### JOB
Show all lines holding "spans".

───── SUPPLIED MATERIAL ─────

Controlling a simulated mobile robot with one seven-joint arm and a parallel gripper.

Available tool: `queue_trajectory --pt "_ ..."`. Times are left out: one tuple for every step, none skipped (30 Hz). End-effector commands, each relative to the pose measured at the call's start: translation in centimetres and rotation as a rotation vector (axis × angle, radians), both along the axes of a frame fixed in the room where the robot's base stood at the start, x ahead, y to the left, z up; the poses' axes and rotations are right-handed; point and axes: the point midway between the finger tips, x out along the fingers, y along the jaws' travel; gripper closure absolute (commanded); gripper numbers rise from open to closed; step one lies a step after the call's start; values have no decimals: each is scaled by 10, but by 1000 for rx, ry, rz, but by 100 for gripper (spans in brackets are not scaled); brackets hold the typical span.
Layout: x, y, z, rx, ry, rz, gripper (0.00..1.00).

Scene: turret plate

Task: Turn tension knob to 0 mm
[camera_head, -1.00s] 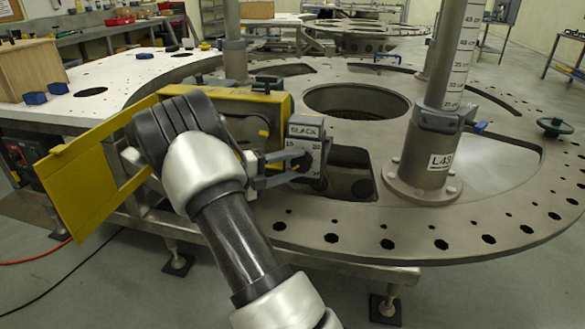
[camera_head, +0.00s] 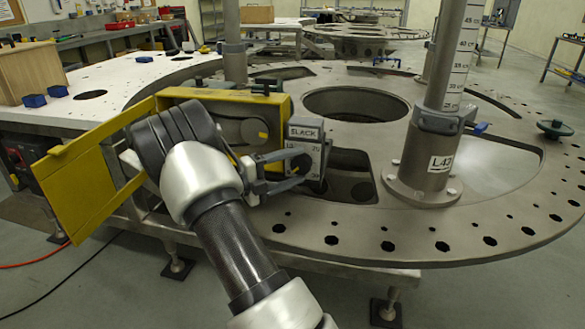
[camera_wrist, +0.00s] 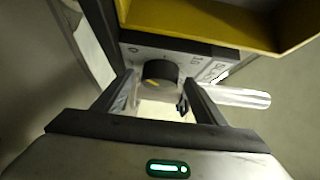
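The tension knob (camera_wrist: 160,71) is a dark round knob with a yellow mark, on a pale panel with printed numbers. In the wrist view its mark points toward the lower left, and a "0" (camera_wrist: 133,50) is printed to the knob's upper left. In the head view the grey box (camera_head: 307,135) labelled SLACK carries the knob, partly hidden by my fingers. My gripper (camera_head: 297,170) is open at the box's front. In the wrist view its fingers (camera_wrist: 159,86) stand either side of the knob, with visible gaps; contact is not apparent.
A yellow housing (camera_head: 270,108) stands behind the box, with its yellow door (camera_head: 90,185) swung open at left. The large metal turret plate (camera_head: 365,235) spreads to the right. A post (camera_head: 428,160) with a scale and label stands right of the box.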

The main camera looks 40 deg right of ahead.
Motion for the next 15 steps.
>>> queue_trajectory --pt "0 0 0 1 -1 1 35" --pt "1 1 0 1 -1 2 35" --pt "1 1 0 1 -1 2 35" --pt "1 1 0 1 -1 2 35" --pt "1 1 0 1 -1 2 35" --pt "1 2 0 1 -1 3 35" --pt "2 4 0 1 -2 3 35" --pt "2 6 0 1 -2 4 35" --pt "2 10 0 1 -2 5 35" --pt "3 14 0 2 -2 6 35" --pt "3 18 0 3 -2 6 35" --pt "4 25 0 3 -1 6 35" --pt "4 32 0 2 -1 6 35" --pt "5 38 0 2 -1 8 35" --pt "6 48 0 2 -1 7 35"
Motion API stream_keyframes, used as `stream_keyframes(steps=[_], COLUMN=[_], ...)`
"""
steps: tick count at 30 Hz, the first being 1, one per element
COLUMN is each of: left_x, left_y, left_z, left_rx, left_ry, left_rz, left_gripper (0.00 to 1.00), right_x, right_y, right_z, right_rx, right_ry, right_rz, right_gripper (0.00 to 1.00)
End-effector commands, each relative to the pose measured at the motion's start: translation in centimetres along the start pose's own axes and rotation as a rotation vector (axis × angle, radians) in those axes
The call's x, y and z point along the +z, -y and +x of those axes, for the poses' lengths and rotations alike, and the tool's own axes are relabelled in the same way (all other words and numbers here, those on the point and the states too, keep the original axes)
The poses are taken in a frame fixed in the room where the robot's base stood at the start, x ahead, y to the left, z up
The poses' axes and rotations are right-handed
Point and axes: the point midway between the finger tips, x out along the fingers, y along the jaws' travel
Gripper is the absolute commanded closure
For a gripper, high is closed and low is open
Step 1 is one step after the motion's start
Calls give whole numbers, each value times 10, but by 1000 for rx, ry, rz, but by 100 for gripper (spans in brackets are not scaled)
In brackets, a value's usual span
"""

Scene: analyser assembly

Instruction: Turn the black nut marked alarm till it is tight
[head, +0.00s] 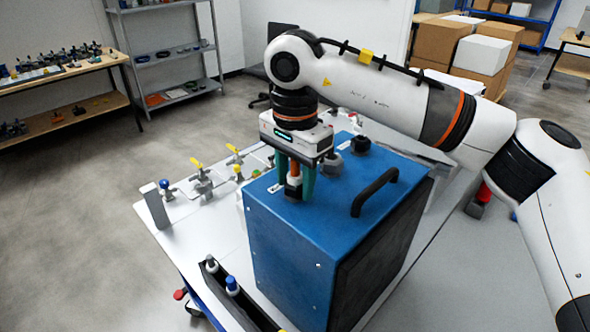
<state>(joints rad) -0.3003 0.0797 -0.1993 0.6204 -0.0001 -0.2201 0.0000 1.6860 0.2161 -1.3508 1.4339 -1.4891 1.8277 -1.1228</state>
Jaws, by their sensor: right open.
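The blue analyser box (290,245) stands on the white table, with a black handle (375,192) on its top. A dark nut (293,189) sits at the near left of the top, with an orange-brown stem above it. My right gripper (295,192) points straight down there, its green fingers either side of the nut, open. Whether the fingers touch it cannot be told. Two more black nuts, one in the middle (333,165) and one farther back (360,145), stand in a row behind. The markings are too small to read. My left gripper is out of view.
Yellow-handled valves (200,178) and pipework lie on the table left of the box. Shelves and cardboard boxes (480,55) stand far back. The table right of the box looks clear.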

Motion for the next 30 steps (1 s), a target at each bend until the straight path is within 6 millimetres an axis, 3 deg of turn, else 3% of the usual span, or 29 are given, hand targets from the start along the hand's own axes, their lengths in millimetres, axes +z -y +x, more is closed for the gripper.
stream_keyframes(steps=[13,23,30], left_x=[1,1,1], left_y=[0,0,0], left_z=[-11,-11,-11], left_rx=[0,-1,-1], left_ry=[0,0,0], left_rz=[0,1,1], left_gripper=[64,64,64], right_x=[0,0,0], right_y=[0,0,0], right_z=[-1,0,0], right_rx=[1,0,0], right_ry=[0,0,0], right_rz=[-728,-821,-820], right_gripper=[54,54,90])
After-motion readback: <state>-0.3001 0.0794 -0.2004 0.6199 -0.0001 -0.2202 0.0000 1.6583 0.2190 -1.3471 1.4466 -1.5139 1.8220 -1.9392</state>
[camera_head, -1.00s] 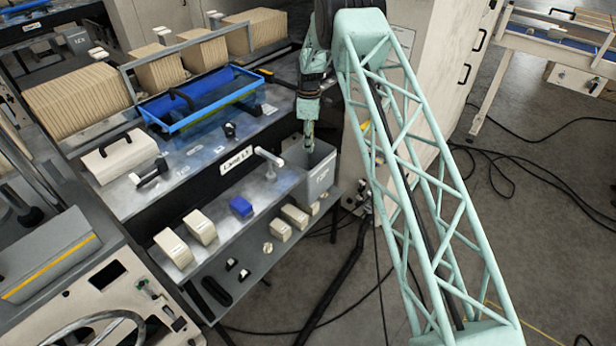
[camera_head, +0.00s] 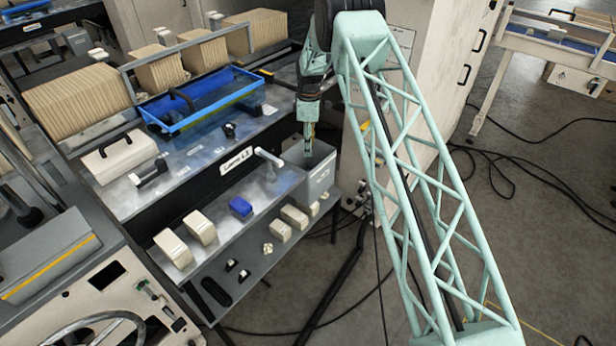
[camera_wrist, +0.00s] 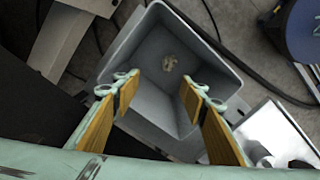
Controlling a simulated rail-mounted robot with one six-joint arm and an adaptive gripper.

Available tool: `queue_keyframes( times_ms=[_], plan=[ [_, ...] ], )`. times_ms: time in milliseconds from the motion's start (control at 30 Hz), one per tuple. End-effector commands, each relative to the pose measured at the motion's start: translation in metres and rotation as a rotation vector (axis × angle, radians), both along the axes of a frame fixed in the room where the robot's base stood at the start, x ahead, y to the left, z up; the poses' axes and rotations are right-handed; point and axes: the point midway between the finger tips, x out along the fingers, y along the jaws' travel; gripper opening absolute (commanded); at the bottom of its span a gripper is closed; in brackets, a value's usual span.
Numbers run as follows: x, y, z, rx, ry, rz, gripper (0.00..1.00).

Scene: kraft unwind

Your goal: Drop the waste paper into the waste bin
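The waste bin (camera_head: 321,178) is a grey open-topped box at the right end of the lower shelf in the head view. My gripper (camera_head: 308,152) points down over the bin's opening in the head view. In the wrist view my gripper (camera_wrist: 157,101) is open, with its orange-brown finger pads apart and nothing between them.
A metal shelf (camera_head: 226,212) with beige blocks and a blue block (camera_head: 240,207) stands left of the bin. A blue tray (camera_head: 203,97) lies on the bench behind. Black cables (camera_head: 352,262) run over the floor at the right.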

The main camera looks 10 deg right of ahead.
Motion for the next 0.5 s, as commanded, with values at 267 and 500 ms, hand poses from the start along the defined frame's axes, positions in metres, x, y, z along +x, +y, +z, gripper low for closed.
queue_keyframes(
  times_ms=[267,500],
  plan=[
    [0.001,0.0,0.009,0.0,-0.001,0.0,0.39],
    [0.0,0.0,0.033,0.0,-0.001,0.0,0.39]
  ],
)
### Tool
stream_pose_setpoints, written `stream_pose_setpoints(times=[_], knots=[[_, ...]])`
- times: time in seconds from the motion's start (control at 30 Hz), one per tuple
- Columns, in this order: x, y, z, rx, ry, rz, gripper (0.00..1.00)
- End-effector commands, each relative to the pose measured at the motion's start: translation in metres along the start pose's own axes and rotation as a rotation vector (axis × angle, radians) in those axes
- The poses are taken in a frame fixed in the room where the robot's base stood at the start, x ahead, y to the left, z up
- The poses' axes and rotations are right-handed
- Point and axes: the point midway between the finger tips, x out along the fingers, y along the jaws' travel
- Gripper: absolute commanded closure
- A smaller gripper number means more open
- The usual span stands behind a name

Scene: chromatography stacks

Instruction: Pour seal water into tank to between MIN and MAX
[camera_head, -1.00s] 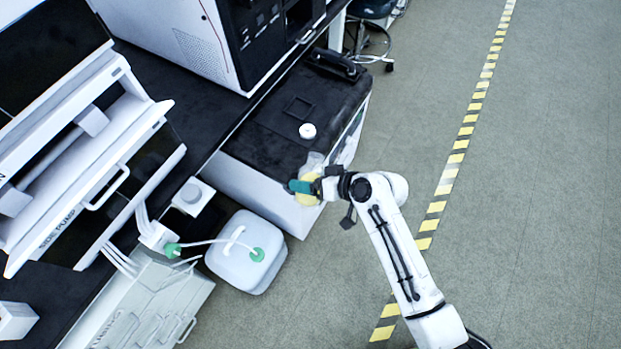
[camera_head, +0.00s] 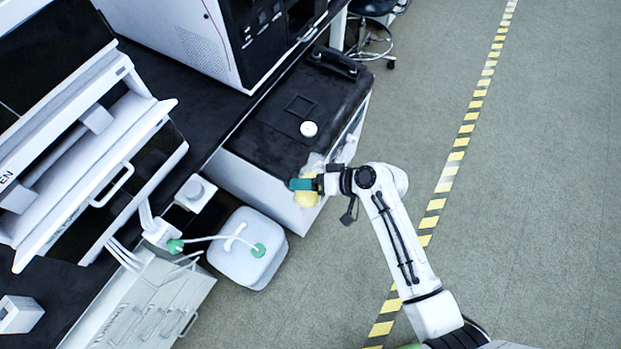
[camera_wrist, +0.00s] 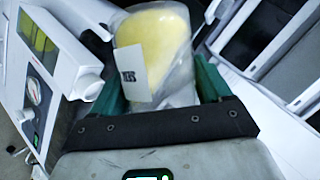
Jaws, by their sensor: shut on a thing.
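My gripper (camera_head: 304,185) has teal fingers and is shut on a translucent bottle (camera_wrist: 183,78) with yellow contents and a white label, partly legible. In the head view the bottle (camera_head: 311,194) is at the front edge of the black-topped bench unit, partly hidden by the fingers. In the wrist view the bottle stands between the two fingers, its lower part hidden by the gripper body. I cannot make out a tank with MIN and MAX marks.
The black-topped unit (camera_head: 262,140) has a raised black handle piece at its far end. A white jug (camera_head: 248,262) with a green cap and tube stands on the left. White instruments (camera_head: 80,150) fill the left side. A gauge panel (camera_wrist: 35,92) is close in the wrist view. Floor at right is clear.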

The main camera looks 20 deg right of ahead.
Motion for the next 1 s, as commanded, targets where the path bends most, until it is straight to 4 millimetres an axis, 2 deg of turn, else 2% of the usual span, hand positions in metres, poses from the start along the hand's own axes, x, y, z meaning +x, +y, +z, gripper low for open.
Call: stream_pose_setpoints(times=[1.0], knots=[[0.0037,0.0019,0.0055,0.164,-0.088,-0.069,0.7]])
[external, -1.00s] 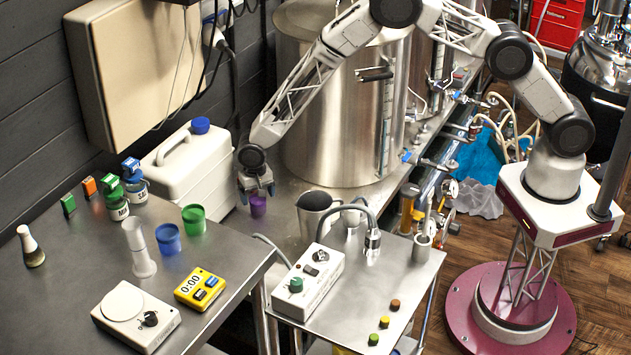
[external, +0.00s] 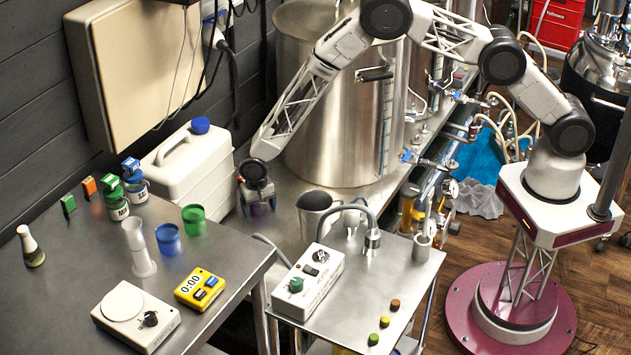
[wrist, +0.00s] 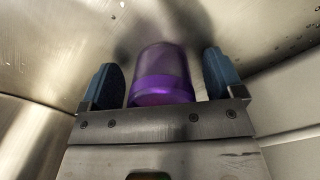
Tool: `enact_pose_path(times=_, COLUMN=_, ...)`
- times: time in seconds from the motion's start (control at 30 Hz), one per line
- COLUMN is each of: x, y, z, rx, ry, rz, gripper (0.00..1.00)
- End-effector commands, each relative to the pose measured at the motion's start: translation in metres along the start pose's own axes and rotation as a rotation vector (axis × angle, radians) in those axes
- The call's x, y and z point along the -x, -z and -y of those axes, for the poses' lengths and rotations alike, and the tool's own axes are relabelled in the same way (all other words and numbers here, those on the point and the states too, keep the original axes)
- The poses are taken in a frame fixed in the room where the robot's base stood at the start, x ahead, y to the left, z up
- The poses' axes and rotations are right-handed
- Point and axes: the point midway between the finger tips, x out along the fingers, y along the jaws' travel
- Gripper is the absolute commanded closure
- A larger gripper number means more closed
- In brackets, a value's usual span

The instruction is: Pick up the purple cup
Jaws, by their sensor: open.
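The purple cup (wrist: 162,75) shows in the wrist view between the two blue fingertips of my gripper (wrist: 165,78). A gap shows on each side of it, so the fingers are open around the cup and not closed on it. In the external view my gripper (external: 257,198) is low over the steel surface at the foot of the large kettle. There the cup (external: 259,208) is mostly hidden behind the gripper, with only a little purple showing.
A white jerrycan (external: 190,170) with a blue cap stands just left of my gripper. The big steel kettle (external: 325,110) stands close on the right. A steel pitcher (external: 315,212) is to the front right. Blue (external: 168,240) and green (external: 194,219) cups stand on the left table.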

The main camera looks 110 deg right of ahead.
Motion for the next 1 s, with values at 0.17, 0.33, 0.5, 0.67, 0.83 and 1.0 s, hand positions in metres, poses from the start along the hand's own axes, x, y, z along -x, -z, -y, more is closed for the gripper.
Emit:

─────

### EXPECTED ANSWER
Available tool: `queue_trajectory --pt "_ ..."`. Times are left out: one tuple for every step, none skipped (30 Hz). End-effector commands, each relative to the pose measured at the call's start: translation in centimetres and rotation as a rotation vector (axis × angle, radians), both along the axes of a frame fixed in the room where the robot's base stood at the start, x ahead, y to the left, z up; the poses' axes and rotations are right-handed; point and axes: the point midway between the finger tips, x out along the fingers, y along the jaws' travel; gripper closure absolute (commanded); gripper numbers rise from open to closed; step one lies a step after the call's start; values have no decimals: each is scaled by 10, but by 1000 for rx, ry, rz, but by 100 for gripper (spans in brackets are not scaled); brackets hold the typical span.
Calls give whole numbers, each value times 10, but by 1000 for rx, ry, rz, but by 100 for gripper (spans in brackets are not scaled)

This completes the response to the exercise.